Por a 11 de Junho de 2021 as 17:32

LPPor Luís Pinheiro, presidente da Lusomorango

As últimas sete décadas ficaram marcadas por um desenvolvimento económico e social sem precedentes na história da humanidade. Em 70 anos, a população mundial passou de cerca de 2,5 mil milhões de pessoas para quase 8 mil milhões, a esperança média de vida passou dos 46 para os 73 anos, a pobreza extrema passou de 60 para menos de 10 por cento e a mortalidade infantil de 15 para menos de 3 por cento. Enquanto o PIB per capita multiplicou 5 vezes.

Períodos de paz prolongados, a par com as descobertas científicas e a melhoria dos cuidados de saúde a nível global foram, sem dúvida, grandes responsáveis por este enorme sucesso, a que devemos juntar os efeitos da Revolução Verde, que trouxe uma onda de conhecimento que marcou a produção de alimentos e a segurança alimentar à escala planetária, com o desenvolvimento de produtos fitofármacos para o controlo de pragas, fertilizantes sintéticos para nutrição das plantas e tecnologias naturais de melhoramento genético.
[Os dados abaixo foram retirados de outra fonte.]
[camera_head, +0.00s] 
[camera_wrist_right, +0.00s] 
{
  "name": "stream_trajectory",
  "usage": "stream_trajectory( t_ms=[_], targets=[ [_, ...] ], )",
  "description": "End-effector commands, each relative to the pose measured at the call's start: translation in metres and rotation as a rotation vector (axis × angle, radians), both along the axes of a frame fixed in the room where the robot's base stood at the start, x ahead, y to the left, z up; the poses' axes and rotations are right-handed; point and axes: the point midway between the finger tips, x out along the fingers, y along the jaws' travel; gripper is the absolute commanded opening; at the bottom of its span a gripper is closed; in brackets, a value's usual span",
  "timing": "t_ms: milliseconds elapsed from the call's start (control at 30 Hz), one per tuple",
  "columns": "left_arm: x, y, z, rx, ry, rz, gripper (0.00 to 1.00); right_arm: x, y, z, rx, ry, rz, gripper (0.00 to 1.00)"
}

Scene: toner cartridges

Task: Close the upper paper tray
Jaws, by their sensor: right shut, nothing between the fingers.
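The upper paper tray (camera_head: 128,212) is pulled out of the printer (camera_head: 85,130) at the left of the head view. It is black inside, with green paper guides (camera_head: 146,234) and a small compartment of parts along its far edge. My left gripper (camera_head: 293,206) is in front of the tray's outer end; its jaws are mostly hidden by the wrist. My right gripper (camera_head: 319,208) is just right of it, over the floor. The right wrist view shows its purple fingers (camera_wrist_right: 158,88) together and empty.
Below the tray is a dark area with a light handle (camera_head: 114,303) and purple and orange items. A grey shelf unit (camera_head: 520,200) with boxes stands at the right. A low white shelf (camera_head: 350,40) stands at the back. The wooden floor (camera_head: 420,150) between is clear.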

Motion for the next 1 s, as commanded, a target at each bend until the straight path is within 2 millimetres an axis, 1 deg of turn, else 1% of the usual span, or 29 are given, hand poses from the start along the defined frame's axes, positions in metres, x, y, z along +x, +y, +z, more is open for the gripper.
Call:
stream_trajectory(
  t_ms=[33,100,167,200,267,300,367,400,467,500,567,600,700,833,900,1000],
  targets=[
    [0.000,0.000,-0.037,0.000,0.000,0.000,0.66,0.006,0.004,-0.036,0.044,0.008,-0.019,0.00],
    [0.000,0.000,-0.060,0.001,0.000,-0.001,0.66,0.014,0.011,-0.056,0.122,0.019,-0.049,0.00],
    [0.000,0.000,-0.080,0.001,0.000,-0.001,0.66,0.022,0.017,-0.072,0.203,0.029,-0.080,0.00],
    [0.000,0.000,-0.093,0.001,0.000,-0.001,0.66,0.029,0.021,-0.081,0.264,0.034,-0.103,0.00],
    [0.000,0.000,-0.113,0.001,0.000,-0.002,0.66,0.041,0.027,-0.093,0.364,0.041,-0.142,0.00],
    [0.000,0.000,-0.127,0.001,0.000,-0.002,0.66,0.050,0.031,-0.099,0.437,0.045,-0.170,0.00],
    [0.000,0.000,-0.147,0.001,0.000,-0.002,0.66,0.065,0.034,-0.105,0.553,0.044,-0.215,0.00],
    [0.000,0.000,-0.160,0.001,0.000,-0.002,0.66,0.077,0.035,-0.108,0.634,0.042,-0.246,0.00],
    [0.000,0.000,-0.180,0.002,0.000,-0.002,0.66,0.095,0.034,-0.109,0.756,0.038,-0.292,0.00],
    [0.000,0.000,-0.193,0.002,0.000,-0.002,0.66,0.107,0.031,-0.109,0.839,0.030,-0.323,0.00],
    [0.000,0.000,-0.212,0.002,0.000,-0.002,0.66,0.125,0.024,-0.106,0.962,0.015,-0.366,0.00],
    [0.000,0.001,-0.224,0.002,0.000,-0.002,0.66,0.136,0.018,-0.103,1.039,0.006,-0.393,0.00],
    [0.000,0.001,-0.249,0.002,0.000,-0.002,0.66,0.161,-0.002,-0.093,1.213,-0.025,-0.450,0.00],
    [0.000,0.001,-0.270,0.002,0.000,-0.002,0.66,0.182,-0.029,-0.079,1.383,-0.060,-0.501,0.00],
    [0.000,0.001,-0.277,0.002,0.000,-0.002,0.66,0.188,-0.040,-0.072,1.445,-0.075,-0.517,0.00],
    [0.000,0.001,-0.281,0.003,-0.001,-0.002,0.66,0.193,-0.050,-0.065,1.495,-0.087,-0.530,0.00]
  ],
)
A agricultura mundial encontra-se num ponto de viragem, na aurora de uma nova revolução. O desafio colocado pelo combate às alterações climáticas está a acelerar tendências. O Pacto Ecológico Europeu e a Estratégia do Prado ao Prato estabeleceram objetivos e metas para os quais importa definir estratégias e planos de ação.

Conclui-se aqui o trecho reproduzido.